MATHS, RISK AND CAREERS IN THE CITY
Professor Avinash Persaud
One of the things we’re very lucky to have at Gresham is a long tradition and association with some of Britain ’s most famous mathematicians. Sir Christopher Wren and his contemporary, Robert Hooke, were both Professors here at Gresham College and we’re very fortunate this year to have Robin Wilson, who is a visiting professor of mathematics.
My own subject is economics. I studied economics at the London School of Economics in the late 1980’s and economics, like many social sciences, was not considered to be a proper science and so economics has become very mathematical. Indeed, when I was studying for my Master’s, I sometimes thought I was in the wrong class because it seemed like engineering rather than economics - lots of maths. It could be called hydrology because in economics there are lots of flows and systems like the study of water flows, which is hydrology.
Generally I would say, we are living in an age today where quantitative analysis is seen as very important, increasingly important. It’s almost a sort of gargantuan New Age wave - a number of subjects try to emphasise the quantitative nature.
I want to touch on a little bit on the way in which we use science and maths in the sense of power. I will leave you with 2 or 3 messages, and one is that knowledge, of course, is power and one of the reasons why the study of mathematics is very important, irrespective of whether you end up in a maths related career, is you need to be able to understand mathematicians. If there’s a whole part of life that you cannot understand, even if you’re not involved in it everyday because you are not interested in maths, then you suffer from that. You suffer from the inability to share in that knowledge, to understand that knowledge and not to appreciate when people perhaps are abusing that knowledge. And so, the study of maths is very important not only directly for a career in a mathematically related subject but simply in the way you participate in society in the future and understand what’s going on.
Even in today’s world, we tend to use science and maths as a measure of our superiority. Maths and science is almost a weapon of superiority. Today we assume moral superiority by saying we are a much more modern, quantitative, scientific age of civilisation than in the past. We say we are morally superior, perhaps, because we can now use the latest technologies and mathematics and sciences to pinpoint exactly where our bombs go today, which we couldn’t do in the past.

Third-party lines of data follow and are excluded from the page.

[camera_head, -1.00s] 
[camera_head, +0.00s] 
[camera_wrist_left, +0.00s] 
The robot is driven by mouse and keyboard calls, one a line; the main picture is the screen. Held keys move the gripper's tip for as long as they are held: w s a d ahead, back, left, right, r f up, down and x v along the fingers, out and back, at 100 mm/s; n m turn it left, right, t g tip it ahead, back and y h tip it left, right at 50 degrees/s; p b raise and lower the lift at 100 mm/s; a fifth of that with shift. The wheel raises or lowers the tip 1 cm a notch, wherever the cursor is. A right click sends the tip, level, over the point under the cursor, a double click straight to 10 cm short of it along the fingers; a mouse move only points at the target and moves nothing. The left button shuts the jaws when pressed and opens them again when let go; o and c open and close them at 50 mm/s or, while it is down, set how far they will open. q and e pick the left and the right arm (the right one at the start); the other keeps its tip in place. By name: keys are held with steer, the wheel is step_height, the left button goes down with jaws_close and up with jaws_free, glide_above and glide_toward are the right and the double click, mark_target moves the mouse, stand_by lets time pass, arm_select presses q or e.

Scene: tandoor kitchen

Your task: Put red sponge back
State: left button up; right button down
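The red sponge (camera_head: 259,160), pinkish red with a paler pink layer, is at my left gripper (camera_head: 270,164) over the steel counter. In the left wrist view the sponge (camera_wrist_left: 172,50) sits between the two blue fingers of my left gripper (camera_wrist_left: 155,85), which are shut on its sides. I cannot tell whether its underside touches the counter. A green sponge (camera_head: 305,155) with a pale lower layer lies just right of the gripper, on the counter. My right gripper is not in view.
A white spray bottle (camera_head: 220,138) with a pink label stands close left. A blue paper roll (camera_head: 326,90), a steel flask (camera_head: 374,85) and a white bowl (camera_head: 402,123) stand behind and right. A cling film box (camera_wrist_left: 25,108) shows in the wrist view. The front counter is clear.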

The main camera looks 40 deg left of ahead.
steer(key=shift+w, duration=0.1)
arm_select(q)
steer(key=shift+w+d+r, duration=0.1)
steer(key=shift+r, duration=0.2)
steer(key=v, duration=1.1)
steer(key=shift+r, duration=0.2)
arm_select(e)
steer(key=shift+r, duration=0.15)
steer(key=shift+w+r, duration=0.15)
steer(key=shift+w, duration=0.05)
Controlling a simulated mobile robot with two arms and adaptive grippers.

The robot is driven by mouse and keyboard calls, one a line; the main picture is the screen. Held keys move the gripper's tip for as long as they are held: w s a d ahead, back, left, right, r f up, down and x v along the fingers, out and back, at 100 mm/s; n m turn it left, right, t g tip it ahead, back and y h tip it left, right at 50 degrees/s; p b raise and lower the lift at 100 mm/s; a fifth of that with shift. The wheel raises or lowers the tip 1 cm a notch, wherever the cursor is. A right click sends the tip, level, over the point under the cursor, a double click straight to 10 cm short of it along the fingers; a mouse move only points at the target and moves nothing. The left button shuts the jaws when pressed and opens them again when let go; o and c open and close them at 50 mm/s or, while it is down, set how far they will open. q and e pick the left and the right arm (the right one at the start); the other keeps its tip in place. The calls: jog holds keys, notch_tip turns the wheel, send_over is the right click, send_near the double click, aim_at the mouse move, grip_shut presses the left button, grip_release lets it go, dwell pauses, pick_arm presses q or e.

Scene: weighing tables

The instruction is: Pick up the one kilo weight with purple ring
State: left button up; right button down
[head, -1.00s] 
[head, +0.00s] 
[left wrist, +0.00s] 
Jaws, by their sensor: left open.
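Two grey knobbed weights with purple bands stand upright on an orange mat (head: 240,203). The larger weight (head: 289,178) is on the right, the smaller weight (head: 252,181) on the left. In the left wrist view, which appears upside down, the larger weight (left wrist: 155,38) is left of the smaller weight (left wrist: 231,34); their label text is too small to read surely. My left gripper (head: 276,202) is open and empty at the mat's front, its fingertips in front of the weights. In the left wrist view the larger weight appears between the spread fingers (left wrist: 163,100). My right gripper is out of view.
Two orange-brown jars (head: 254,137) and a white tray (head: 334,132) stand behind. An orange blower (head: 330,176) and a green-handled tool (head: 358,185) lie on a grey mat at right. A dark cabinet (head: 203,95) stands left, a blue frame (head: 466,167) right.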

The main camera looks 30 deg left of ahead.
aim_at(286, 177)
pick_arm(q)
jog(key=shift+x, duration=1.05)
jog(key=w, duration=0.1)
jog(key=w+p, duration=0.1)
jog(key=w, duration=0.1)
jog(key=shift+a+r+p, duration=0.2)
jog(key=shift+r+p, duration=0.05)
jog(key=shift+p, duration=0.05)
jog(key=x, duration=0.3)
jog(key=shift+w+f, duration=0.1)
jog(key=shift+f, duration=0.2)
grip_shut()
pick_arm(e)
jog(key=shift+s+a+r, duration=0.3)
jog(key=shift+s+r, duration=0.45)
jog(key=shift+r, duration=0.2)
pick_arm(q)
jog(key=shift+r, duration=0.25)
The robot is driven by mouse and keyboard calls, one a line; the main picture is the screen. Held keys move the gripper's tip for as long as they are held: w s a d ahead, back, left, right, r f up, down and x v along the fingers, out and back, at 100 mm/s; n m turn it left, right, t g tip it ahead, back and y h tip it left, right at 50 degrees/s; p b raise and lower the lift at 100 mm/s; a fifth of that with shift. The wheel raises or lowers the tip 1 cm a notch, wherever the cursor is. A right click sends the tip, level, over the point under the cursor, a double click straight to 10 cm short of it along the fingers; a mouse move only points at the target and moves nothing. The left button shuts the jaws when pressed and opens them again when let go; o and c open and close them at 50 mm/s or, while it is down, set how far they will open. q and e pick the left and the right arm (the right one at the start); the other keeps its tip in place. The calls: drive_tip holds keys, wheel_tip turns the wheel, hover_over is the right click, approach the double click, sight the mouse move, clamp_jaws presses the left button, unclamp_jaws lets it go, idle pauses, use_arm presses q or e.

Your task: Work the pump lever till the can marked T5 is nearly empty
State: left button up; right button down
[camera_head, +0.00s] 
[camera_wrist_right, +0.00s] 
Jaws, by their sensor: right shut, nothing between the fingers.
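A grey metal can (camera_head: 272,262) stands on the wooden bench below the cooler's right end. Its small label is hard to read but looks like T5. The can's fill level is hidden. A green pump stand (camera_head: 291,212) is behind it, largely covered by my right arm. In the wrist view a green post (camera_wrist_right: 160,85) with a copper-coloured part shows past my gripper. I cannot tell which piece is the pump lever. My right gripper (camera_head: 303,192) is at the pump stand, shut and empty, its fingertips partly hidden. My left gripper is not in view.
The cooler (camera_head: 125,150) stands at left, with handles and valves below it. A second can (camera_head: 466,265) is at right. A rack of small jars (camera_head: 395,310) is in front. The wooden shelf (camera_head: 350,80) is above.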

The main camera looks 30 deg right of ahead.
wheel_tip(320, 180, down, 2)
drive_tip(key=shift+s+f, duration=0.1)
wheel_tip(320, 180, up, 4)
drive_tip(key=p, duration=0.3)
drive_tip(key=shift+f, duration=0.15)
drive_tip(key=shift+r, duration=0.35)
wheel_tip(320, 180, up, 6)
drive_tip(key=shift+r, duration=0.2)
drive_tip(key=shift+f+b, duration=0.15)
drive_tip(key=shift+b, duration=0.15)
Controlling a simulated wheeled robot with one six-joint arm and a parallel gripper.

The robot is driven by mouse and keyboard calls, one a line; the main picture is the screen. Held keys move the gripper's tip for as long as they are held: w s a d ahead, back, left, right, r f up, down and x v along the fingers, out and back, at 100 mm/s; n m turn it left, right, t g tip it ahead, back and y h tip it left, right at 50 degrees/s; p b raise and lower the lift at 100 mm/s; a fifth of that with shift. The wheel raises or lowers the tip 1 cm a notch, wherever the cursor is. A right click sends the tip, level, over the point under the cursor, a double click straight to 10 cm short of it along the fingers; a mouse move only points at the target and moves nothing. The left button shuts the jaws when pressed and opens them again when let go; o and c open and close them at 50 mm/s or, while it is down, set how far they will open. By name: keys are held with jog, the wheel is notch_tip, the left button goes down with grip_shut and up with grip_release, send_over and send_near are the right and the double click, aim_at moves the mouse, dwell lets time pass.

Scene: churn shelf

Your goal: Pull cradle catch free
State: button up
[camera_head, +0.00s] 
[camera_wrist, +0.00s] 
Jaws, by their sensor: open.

In the battle of the sexes, men like to say that they are a much more rational part of our race, more mathematical, more quantitative, more logical, as a way of asserting their power. I have been in the study of finance and we have a paltry, a very sadly low proportion of women, probably because of the culture that finance and trading have in the City. Risk management is all about mathematics and this somehow is a male preserve.
So, I was very pleased to read a very recent piece of research which showed that, having studied investors who were both male and female, the study showed that women are far better investors then men. The reason why is because they are much less irrational then men and most fellow investors who are men tend to get easily caught up by the latest fads and fashions, like the dot com bubble, etc.
So, knowledge is power. It’s very important to you to be able to understand and appreciate maths and science to participate fully in today’s society and to make sure that people don’t abuse their knowledge if you don’t have it.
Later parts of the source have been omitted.